[Required work] Starting at the line that contains "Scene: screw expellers" and stopping at the line that contains "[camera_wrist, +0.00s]", repeat every line exactly, the two end lines included, and nothing else.

[Provided data]
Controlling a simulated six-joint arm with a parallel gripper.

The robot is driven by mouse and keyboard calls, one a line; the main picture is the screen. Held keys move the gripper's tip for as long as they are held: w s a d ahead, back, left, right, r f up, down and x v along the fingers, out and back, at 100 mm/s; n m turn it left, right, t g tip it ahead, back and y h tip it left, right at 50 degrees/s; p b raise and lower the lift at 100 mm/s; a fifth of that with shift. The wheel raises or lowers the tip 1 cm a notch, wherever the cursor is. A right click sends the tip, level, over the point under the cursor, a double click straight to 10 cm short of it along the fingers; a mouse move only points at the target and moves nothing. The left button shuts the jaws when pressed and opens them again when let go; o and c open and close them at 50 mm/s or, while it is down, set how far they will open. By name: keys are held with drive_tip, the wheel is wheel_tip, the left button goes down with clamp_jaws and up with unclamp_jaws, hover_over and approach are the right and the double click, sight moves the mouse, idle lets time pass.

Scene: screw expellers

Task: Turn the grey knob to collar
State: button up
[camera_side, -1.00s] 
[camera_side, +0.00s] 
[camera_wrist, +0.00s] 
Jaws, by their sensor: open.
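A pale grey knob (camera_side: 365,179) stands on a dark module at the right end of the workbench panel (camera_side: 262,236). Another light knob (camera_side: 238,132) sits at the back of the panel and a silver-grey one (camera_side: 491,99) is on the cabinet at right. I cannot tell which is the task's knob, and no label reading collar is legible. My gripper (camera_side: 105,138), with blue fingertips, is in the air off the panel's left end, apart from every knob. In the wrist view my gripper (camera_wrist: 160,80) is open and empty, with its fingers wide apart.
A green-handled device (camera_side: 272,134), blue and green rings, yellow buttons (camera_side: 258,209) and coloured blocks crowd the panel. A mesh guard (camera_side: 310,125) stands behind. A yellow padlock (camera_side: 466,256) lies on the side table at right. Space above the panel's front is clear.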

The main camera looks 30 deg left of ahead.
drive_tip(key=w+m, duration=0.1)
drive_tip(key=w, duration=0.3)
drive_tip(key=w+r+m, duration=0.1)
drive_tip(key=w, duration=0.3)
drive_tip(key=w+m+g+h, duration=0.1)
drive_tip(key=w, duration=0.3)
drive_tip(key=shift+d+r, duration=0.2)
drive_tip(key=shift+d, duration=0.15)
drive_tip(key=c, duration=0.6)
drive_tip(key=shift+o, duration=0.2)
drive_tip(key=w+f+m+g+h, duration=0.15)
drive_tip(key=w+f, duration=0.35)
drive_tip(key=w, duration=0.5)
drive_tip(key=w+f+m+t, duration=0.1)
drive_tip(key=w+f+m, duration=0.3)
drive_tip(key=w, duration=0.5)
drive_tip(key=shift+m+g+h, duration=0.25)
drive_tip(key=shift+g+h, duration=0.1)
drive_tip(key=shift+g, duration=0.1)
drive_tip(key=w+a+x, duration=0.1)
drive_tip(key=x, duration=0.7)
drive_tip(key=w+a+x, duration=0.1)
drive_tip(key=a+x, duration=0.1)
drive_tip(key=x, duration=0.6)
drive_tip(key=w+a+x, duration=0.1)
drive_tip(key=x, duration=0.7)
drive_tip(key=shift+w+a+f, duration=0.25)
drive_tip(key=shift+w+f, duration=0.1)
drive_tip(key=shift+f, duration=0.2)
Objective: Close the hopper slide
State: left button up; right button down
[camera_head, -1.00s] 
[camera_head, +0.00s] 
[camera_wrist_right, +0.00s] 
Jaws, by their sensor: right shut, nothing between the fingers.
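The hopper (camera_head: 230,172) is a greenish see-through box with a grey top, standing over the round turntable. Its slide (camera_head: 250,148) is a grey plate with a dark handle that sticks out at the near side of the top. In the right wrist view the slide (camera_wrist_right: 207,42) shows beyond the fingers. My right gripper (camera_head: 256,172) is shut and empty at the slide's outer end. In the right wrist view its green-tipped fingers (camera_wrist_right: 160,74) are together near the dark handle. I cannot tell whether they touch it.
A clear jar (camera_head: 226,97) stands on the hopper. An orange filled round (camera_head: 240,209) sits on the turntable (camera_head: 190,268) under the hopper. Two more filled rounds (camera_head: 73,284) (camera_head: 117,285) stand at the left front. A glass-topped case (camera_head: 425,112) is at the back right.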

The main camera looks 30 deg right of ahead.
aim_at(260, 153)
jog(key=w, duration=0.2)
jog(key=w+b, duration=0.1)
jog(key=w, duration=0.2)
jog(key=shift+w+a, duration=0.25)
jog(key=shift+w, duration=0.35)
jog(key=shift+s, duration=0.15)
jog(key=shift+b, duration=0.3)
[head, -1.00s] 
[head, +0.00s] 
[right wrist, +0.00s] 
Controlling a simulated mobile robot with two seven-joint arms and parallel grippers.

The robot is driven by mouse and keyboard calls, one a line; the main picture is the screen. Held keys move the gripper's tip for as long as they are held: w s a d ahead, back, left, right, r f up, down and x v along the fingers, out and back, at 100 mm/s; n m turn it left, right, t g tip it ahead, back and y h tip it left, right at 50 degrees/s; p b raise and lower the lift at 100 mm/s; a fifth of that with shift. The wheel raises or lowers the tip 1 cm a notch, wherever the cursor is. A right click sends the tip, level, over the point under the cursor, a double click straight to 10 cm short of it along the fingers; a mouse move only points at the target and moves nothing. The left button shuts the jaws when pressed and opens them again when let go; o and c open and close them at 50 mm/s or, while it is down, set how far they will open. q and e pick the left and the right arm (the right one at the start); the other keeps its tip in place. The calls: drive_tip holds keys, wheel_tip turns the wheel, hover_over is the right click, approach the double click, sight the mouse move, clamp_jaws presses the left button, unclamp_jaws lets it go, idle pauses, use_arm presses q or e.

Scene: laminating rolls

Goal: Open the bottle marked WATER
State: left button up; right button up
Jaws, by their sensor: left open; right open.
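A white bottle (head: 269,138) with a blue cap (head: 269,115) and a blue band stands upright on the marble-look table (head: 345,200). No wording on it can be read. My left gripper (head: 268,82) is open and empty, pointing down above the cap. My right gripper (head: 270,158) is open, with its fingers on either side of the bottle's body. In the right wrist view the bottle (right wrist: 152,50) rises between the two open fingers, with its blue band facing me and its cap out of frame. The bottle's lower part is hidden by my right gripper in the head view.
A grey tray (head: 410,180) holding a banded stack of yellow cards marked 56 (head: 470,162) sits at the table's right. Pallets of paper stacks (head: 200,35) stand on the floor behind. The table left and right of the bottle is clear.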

[Task output]
Scene: screw expellers

Task: Turn the grey knob to collar
State: button up
[camera_side, -1.00s] 
[camera_side, +0.00s] 
[camera_wrist, +0.00s] 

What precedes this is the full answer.